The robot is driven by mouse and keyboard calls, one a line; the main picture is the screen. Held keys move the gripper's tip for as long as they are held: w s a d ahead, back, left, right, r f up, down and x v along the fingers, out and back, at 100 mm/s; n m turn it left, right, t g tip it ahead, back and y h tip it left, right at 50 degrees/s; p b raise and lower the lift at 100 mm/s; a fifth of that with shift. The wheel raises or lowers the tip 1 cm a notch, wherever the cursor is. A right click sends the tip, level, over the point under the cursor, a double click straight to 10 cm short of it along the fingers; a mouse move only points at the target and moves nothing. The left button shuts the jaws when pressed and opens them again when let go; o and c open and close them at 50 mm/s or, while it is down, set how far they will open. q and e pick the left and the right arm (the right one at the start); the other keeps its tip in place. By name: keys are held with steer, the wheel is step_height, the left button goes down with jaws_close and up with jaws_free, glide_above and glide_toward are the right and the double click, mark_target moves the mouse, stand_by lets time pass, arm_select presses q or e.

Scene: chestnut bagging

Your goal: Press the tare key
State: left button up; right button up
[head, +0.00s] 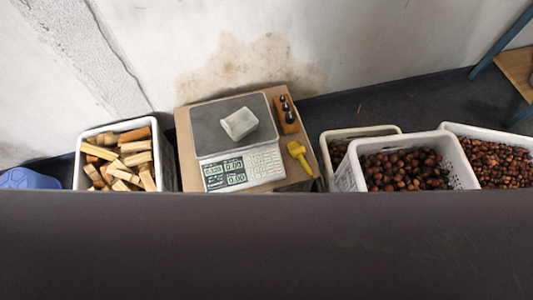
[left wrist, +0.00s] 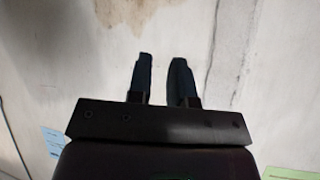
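The scale (head: 215,138) stands on a brown board or box, with a dark grey weighing plate. A pale, open-topped bag (head: 240,123) rests on the plate. The scale's front panel has lit displays (head: 225,173) and a white keypad (head: 263,165) on the right. The key labels are too small to read, so I cannot tell which is tare. My left gripper (left wrist: 161,62) shows in the left wrist view with its two dark fingers apart and nothing between them, in front of a stained wall. Neither gripper shows in the head view.
A crate of wood pieces (head: 75,165) stands left of the scale. A wooden block with dark knobs (head: 287,114) and a yellow tool (head: 299,157) lie right of it. White crates of chestnuts (head: 458,160) stand further right. A dark surface (head: 266,245) fills the foreground.

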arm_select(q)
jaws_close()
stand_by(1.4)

* * * * * * * * *

(DESCRIPTION OF THE TASK): Count all lines of the data that include "button". The answer is the number alone.

(CORRECT OUTPUT): 2